▶ [THE RECORDS]

########################################

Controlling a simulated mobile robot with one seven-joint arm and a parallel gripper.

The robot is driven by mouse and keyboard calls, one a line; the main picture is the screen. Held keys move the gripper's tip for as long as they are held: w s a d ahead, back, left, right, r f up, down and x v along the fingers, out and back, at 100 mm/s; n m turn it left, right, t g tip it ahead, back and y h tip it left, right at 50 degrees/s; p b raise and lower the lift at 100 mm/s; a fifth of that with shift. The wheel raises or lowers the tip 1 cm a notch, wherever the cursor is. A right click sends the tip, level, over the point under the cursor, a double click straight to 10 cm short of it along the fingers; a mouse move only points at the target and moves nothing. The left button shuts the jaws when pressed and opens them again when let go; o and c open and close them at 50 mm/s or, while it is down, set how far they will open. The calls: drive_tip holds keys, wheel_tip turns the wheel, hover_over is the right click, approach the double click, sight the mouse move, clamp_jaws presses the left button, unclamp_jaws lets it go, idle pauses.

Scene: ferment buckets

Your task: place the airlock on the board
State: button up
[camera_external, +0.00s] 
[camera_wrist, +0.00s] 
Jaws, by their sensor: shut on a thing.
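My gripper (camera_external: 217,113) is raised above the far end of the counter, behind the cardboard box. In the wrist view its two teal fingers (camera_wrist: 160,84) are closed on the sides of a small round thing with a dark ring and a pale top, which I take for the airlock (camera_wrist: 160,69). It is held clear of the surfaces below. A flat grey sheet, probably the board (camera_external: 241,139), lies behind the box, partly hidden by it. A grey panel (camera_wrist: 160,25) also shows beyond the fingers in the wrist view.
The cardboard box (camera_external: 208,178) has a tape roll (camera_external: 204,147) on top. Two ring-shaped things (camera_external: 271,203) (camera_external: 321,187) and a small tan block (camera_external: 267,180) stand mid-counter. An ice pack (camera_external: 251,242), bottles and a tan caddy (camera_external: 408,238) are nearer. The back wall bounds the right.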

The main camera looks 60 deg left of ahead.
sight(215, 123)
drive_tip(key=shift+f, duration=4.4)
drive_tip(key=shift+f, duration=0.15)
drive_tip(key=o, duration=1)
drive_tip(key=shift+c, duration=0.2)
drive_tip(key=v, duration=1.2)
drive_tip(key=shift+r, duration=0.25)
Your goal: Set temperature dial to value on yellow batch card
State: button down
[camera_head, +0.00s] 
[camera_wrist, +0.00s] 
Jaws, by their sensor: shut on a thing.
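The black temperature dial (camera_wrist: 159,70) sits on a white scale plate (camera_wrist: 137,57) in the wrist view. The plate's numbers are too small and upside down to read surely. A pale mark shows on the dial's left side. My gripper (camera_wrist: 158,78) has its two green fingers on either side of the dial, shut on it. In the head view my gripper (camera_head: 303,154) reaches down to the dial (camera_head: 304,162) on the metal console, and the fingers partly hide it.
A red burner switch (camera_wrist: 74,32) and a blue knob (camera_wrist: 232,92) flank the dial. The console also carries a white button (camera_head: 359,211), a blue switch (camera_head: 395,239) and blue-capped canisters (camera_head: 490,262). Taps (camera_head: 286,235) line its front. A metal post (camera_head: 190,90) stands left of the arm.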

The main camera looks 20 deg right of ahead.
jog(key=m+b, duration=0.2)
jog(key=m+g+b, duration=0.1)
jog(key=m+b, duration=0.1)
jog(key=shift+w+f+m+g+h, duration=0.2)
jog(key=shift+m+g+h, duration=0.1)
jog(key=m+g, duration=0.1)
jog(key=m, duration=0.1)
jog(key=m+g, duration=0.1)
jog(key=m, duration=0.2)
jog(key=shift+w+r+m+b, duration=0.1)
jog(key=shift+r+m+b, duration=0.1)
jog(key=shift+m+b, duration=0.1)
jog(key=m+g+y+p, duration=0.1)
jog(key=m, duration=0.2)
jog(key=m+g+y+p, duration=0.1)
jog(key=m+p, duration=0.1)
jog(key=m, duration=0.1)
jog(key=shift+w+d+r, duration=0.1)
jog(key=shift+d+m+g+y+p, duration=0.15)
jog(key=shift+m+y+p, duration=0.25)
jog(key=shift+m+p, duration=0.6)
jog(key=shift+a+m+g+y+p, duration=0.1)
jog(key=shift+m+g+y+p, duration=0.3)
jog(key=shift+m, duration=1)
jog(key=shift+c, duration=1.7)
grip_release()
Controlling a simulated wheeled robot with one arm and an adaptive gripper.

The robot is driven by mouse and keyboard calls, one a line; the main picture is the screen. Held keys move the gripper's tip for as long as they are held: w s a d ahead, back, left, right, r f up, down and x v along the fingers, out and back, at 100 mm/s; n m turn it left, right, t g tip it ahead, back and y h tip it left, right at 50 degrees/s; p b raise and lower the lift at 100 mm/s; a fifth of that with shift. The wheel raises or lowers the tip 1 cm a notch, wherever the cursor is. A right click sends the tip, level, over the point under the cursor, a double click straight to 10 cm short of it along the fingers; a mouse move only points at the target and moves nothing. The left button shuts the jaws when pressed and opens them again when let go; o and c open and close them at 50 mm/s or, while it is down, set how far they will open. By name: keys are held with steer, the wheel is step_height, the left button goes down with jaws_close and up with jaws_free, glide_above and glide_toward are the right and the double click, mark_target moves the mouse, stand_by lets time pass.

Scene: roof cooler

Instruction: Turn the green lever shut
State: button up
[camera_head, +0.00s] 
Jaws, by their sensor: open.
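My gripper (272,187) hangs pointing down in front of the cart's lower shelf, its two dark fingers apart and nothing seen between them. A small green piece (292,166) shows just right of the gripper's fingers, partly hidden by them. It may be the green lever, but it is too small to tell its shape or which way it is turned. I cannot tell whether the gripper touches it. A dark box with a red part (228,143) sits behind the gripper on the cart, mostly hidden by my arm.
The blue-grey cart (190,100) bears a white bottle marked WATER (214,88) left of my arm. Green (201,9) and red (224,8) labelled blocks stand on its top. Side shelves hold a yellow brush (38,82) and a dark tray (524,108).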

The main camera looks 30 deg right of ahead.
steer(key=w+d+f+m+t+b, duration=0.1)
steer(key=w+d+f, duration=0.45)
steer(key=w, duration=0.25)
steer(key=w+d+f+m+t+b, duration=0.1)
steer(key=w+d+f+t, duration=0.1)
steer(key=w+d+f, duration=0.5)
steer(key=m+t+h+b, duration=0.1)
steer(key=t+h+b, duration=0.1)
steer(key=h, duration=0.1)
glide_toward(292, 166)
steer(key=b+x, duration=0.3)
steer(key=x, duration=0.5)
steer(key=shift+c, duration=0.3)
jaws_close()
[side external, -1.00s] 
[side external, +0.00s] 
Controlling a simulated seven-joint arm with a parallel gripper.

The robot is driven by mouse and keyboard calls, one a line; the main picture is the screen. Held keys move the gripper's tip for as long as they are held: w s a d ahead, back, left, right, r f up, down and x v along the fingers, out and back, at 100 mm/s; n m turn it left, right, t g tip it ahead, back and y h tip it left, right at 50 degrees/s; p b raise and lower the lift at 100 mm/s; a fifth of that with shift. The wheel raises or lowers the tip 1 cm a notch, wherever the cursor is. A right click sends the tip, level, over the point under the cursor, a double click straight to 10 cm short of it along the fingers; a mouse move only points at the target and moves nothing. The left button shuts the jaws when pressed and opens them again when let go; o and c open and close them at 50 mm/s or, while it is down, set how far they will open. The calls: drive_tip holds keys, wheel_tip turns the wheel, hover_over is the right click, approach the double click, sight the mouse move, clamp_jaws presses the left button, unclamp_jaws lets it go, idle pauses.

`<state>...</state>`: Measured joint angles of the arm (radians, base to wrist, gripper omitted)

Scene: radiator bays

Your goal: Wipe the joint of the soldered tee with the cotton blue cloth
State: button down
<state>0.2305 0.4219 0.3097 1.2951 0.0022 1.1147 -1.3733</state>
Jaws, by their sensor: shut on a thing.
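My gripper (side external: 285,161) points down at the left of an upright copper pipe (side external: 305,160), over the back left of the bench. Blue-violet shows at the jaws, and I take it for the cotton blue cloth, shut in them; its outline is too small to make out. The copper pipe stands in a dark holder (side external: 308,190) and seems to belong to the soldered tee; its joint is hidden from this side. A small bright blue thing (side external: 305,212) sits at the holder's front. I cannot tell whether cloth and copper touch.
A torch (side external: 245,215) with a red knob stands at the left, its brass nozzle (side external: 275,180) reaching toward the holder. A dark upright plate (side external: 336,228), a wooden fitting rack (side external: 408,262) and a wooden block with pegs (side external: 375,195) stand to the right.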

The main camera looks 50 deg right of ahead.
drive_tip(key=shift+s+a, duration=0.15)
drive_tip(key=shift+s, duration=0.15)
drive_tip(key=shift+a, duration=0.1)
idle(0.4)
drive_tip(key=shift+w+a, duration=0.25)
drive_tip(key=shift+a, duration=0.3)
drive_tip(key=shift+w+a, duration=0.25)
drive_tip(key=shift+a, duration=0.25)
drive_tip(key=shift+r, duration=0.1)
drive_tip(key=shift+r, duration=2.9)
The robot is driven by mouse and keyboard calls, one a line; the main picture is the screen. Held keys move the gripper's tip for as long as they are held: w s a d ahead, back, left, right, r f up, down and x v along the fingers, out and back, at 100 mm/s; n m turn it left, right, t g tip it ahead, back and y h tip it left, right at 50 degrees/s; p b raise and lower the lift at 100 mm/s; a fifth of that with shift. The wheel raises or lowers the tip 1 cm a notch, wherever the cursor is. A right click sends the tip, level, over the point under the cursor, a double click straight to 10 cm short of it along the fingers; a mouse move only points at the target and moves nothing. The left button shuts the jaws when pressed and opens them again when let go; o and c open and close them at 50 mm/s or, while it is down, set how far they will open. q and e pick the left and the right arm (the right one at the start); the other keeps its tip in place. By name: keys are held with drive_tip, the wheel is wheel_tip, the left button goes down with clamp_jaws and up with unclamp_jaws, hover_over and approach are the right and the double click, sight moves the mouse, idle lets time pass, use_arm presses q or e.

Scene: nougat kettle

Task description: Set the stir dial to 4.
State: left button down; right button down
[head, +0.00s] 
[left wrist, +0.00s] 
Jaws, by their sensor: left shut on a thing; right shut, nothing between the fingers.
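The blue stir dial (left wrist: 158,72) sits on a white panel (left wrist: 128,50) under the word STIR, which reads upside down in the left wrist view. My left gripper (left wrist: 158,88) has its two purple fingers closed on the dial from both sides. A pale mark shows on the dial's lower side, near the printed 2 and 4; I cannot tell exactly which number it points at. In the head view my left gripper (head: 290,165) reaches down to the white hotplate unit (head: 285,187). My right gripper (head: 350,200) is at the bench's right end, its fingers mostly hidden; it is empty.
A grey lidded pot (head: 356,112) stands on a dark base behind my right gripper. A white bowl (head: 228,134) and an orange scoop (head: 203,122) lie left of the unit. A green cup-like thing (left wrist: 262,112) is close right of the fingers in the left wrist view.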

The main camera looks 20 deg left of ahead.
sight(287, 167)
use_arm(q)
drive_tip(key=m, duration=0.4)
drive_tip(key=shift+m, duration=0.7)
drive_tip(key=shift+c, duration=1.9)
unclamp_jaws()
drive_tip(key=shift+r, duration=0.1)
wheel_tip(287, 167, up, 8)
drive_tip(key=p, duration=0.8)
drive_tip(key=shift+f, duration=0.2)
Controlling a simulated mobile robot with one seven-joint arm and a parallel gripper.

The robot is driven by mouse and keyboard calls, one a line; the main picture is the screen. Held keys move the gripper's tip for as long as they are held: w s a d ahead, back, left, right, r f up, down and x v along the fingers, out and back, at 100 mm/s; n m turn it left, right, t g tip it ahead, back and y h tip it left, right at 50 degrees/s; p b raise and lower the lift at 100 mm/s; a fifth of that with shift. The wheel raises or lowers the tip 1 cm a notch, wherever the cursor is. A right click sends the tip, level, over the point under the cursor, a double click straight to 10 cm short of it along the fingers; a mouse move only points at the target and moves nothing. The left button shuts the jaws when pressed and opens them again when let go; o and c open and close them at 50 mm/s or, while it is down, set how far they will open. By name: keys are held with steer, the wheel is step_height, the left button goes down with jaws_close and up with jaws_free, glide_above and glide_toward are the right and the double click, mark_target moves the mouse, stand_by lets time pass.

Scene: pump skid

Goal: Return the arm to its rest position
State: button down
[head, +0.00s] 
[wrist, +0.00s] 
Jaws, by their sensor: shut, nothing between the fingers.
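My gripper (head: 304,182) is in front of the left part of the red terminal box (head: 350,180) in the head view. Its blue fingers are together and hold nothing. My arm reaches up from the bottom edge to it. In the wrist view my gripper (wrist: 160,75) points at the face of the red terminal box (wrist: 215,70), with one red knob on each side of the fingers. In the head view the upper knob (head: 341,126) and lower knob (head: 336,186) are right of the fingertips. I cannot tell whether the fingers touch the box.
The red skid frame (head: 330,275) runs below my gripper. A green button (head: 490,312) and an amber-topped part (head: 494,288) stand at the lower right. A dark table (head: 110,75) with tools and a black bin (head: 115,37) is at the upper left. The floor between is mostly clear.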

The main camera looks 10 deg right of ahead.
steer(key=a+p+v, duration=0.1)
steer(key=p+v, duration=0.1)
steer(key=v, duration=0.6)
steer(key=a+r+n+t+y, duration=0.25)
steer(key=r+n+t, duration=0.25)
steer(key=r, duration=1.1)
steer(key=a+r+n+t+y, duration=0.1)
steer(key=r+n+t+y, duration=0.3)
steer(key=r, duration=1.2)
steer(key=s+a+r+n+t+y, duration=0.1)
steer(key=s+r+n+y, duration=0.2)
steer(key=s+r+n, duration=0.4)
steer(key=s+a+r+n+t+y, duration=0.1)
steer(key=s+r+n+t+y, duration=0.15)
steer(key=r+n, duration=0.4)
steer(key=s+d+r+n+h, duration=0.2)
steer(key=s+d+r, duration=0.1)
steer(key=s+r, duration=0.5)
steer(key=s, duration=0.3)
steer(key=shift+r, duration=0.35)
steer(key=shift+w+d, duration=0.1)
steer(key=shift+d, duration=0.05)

########################################

▶ [PROMPT] Within the listing above, work out how many lines contain the string "simulated", and reply with that number only.

▶ [RESULT OF THIS TASK] 4